Return each line of the listing below, unchanged, and omit the images.

• **Supplied material**:
— Start —

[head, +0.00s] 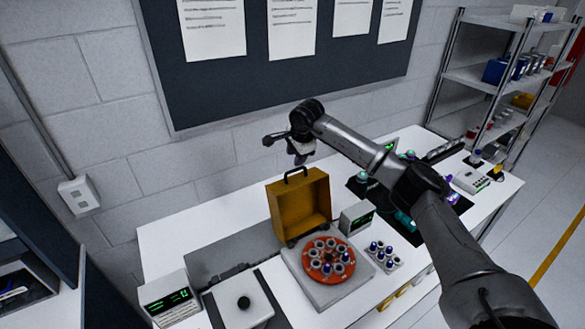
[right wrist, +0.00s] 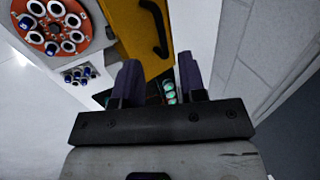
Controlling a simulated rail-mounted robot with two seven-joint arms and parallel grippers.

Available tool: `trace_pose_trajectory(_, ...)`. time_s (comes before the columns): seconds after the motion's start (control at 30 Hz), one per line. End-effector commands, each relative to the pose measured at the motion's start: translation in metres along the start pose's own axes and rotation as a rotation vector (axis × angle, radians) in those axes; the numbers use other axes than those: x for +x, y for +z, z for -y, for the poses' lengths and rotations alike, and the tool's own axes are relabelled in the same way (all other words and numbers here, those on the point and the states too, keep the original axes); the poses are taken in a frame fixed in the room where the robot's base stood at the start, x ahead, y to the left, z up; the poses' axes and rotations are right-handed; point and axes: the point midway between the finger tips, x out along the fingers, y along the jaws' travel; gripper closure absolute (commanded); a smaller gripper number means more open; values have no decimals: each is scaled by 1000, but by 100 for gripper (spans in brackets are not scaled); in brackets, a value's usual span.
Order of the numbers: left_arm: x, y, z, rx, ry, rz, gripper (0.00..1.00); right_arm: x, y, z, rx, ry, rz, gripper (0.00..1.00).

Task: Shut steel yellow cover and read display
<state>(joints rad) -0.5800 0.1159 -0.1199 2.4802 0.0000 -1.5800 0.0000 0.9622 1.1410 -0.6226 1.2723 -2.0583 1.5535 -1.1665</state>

— End —

• **Task output**:
[head, +0.00s] 
[right wrist, +0.00s] 
Controlling a simulated rail-mounted robot with two seven-joint arms and parallel grippers.

Available tool: `trace_pose_trajectory(_, ...)`. time_s (comes before the columns): seconds after the motion's start (control at 30 Hz), one per line. End-effector commands, each relative to the pose measured at the motion's start: translation in metres along the start pose's own axes and rotation as a rotation vector (axis × angle, radians) in those axes; the numbers use other axes than those: x for +x, y for +z, z for -y, for the poses' lengths and rotations alike, and the tool's own axes are relabelled in the same way (all other words and numbers here, those on the point and the states too, keep the original axes); the poses are taken in a frame fixed in the room where the robot's base stood at the start, x ahead, y to the left, z up; the poses' axes and rotations are right-handed; point and axes: the point midway between the finger tips, x out along the fingers, y along the jaws' travel; gripper closure absolute (commanded); a smaller gripper number means more open; values have no decimals: each is scaled by 1000, but by 100 for gripper (spans in brackets are not scaled); in brackets, a value's usual span.
Order of the numbers: left_arm: x, y, z, rx, ry, rz, gripper (0.00..1.00); right_arm: x, y, z, rx, ry, rz, gripper (0.00..1.00).

Task: Shut steel yellow cover and read display
<state>(joints rad) -0.5800 0.1159 -0.1199 2.4802 0.0000 -1.5800 0.0000 0.9622 1.1410 -0.6226 1.2723 -2.0583 1.5535 -1.1665</state>

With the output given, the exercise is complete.